The laboratory plastics recycling project wins the final of the SEA-EU Makeathon

In November 2021, an IUEM team participated in the Makeathon, a creative marathon organised at the UBO Open Factory as part of the European SEA-EU project and the “Innovative and Sustainable Campus” program. This initiative resulted in the rapid prototyping of a 50 mL conical tube rack designed from sorted, crushed and recycled laboratory plastics using equipment at the UBO FabLab.

The final of the Makeathon, which , took place at the University of Split in Croatia on 10 March, brought together the universities of Cadiz, Gdansk, Malta and Brest. The IUEM’s project “Lab’oucle: the second life of laboratory plastics” shared 1st place at the competition.
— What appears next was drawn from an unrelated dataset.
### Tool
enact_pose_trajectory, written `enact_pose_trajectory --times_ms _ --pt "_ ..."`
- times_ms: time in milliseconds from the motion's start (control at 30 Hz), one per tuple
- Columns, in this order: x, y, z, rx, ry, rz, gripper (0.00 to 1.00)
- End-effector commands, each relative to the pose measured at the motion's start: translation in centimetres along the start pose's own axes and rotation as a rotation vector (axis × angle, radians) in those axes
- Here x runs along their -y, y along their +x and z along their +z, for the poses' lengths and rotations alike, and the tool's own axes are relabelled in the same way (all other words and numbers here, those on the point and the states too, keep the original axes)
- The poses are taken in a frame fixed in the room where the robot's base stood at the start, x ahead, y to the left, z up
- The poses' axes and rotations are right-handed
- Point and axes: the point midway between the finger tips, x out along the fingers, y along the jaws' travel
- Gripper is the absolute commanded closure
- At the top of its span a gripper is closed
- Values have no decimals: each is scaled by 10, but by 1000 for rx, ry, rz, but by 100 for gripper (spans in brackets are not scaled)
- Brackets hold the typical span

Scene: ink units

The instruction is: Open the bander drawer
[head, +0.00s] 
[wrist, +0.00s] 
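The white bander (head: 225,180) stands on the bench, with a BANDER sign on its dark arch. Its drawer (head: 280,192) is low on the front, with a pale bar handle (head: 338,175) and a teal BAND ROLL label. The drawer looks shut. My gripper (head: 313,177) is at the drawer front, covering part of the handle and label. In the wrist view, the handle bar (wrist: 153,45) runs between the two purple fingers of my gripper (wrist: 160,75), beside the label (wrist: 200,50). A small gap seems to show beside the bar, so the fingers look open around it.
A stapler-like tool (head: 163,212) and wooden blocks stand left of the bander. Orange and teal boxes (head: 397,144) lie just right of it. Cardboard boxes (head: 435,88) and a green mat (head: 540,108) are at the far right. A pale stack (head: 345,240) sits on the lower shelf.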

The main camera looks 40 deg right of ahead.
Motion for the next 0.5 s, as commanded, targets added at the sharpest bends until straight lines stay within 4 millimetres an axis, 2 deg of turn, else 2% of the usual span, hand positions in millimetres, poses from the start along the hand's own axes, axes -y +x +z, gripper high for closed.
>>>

The transformation of plastic waste into useful and sustainable objects

The objective of this project is to :

  • create and sustain an onsite recycling scheme for unsoiled laboratory plastics
  • use this plastic waste to create useful and sustainable objects

The process of giving a second life to plastic can be split into two stages:

  1. In the IUEM laboratories: set-up of ten collection points for different non-contaminated rigid plastic items, then sorting plastics according to their type and colour. In three months, more than 30 kilograms of unsoiled rigid plastics were collected from 3/10  IUEM collection points.
  2. At the UBO Open Factory: the grinding of plastics into small granules, and then using these granules in the injection machine or in the press to create new objects, like: racks, furniture, clocks, supports, pots, etc.

On 18 March 2022, for World Recycling Day, a demonstration of shredding laboratory plastics was organised at the institute. This was an opportunity to raise awareness of the scheme and gather ideas and the needs of staff, to find out which objects it would be useful to make from this new raw material.

Screen stands, laboratory furniture, shelves, storage boxes, buckets/field equipment, and kayaks all got a mention. As the scheme continues with the collection and sorting of plastics within laboratories across the institute, these ideas may one day become reality!